Well after post number 12 I had to get to the bottom of telephoto vs long lens. If you don't care stop reading.
As usual, after much web diving and sorting through the muck finding a few gold nuggets, I came across Rogers blog. First he describes my position. "Well, you know me, there were wrong ideas in the photography world, and I couldn’t let that alone. Wrongness must be corrected immediately! Especially wrongness that is of no importance or consequence. "
Then he gets to my findings. "Most people don’t really know what a telephoto lens is. It’s not just a lens with a long focal length (although almost all telephoto lenses do have a long focal length). But if you ask most photographers they will pick a focal length and say anything greater than 50mm or 85mm or 100mm is a telephoto lens.
If you ask more experienced photographers, they will likely say a telephoto lens has an angle of view of 35 to 10 degrees, and that lenses with less than 10 degrees angle of view are considered supertelephoto. This is more accurate, since it eliminates the variation caused by sensor size or camera format, but still not completely correct.
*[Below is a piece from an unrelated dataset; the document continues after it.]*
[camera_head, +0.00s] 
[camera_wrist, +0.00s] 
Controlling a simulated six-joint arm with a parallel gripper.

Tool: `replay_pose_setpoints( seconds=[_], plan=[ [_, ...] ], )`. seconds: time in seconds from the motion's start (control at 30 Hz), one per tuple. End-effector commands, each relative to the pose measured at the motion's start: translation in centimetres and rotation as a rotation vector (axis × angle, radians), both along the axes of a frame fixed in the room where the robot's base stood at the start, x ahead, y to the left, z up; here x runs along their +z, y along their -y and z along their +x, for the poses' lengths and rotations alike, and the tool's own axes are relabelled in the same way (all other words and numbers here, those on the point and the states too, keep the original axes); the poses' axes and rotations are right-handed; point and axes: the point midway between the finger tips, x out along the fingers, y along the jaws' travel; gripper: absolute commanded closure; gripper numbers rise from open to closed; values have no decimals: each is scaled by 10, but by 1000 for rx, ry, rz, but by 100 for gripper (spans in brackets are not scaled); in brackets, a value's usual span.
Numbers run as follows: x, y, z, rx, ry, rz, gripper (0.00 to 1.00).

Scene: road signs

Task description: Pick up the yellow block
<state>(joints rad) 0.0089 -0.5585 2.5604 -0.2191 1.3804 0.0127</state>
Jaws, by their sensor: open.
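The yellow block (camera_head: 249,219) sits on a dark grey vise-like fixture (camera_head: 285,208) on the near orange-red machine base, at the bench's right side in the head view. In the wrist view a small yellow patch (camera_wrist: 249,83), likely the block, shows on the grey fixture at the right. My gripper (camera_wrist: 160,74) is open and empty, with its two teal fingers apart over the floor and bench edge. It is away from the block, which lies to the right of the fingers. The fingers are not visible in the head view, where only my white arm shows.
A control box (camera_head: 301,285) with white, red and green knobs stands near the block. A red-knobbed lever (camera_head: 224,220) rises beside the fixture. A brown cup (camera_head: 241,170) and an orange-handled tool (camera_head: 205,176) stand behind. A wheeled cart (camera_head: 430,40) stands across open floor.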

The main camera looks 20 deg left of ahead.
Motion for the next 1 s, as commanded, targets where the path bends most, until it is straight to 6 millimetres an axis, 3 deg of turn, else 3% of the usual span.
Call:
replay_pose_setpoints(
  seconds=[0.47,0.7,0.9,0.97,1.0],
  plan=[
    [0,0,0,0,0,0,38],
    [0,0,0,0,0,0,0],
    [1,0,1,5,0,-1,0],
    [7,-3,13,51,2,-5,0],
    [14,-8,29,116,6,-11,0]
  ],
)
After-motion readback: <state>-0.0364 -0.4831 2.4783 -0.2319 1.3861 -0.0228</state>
But if you ask a lens designer, they will tell you the actual definition of a telephoto lens is a lens with a physical length shorter than its focal length. So, for example, a Canon 100 f2.8 lens is not a telephoto (being 109mm long), while the Canon 100mm f2.0 lens is a telephoto (being 73mm long). The fact is, of course, that longer focal length lenses are more likely to be of the telephoto design simply because they’d become unwieldy if they weren’t."